Assessing the Impact of Aquaculture on Residential Property Values

Project Description

Social acceptance is a major component in slowing the growth of the U.S. marine aquaculture industry. One of the principal concerns that is frequently heard during lease hearings, is that property values will be adversely affected if a nearby aquaculture farm is allowed to develop. Unfortunately, there are few, if any, analyses of the effects of aquaculture farms on nearby property values, and is therefore an area open for contention.

Project personnel argue that the impact of aquaculture operations on property values can be scientifically modeled and quantitatively measured. Improving knowledge of the extent and nature of such an impact will be crucial in future debates on lease applications and will ultimately lead to the growth of the U.S. marine aquaculture industry. The current project advances the understanding of how place-based complexities influence adoption of SEA and can support sustainability trajectories within bioregions.

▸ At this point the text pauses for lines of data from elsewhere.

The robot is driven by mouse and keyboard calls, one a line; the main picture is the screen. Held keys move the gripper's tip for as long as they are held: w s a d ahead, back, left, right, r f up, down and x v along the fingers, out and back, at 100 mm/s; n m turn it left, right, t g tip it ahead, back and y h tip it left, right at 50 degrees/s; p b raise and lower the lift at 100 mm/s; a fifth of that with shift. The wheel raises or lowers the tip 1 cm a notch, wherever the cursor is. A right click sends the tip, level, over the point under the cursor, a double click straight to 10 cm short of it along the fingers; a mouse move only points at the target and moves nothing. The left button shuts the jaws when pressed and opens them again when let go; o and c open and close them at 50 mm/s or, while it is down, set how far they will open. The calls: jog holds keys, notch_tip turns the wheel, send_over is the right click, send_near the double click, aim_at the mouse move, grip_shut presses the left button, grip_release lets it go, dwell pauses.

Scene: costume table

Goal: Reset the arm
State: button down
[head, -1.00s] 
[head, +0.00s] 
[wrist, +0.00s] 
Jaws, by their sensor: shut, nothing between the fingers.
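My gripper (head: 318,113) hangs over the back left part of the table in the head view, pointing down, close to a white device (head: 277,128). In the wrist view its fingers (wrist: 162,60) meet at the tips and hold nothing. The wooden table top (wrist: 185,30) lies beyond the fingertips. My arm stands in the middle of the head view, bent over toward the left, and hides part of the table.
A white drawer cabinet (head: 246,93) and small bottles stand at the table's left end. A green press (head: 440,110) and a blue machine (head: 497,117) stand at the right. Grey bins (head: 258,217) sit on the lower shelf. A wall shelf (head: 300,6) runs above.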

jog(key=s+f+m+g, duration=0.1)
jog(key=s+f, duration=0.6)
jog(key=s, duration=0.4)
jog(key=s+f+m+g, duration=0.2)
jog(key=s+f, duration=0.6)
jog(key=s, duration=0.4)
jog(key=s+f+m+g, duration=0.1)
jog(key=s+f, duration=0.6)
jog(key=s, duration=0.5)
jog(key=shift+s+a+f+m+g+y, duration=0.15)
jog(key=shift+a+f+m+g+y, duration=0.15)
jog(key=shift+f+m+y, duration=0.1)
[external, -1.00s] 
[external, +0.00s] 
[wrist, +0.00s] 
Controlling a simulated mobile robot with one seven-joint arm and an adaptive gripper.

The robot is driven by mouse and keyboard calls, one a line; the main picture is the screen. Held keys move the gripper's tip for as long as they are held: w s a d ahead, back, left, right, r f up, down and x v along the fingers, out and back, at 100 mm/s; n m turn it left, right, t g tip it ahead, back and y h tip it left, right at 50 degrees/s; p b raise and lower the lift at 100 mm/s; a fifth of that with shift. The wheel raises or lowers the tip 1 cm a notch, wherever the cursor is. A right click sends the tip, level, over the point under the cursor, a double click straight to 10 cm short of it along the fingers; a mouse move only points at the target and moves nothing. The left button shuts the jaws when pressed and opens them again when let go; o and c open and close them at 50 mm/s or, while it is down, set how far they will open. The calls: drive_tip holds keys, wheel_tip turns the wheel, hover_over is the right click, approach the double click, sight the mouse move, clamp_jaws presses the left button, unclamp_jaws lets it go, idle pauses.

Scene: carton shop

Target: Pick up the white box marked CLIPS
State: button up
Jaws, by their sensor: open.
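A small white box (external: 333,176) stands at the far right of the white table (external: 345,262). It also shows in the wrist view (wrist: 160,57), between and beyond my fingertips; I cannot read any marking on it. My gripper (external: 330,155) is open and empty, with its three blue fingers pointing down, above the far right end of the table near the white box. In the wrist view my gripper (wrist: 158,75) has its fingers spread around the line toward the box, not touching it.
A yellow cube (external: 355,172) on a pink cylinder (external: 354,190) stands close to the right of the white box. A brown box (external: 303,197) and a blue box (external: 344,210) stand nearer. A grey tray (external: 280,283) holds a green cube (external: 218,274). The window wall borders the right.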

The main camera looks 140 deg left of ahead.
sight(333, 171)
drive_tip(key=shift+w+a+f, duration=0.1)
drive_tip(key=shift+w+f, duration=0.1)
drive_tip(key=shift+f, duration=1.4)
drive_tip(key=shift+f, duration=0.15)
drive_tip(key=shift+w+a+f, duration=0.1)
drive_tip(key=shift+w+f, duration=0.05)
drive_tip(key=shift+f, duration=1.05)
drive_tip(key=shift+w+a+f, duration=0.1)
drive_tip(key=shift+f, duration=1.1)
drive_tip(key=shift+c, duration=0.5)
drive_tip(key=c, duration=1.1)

The project provides significant and important empirical results that could support sustainable domestic marine aquaculture development in the short-term (one-two years after project completion). Project personnel are implementing a hedonic model analysis to calibrate the economic impacts of aquaculture operations on real estate markets. Project personnel have designed and estimated hedonic property value models to examine property values and sales patterns before and after aquaculture leases. Hedonic models of property values explain the variations of housing prices as a function of property and structural attributes, e.g., lot size and adjacency to aquaculture operations.

Results and Accomplishments

Project personnel are studying several representative township units where aquaculture operations have been established. Descriptive information of Maine aquaculture farms such as timing of lease and operations, species, size, and management have been obtained through a partnership with the Maine Aquaculture Association. Combining these data sets with the available information on environmental characteristics, including spatial data describing climate and landscape, enable a thorough analysis of the economic effects of aquaculture leases on property values. The temporal and spatial dimensions of the potential effects will be evaluated using spatio-temporal models. Because the panel structure of the data brings about a major challenge to ordinary time series methods and spatial statistics techniques, parametric spatio-temporal models are being applied instead. Using this category of models, spatio-temporal correlation among property prices are accounted for. Spatial spillovers and temporal diffusions of aquaculture operations on housing markets are being assessed respectively.

Preliminary research during Year 4 suggests wide spatial variation in preference for the placement of aquaculture in coastal waters, even within the same bay. This analysis (with Master’s degree student Robichaud) is ongoing – completion of this component of the project is anticipated in 2019. Additional work by new SEANET Master’s degree students (Amy Bainbridge, Olga Bredikhina, and Avery Cole) constructing spatial data on “line of sight” of coastal aquaculture with residential properties is nearly complete. Analysis using this new data is in its early stages.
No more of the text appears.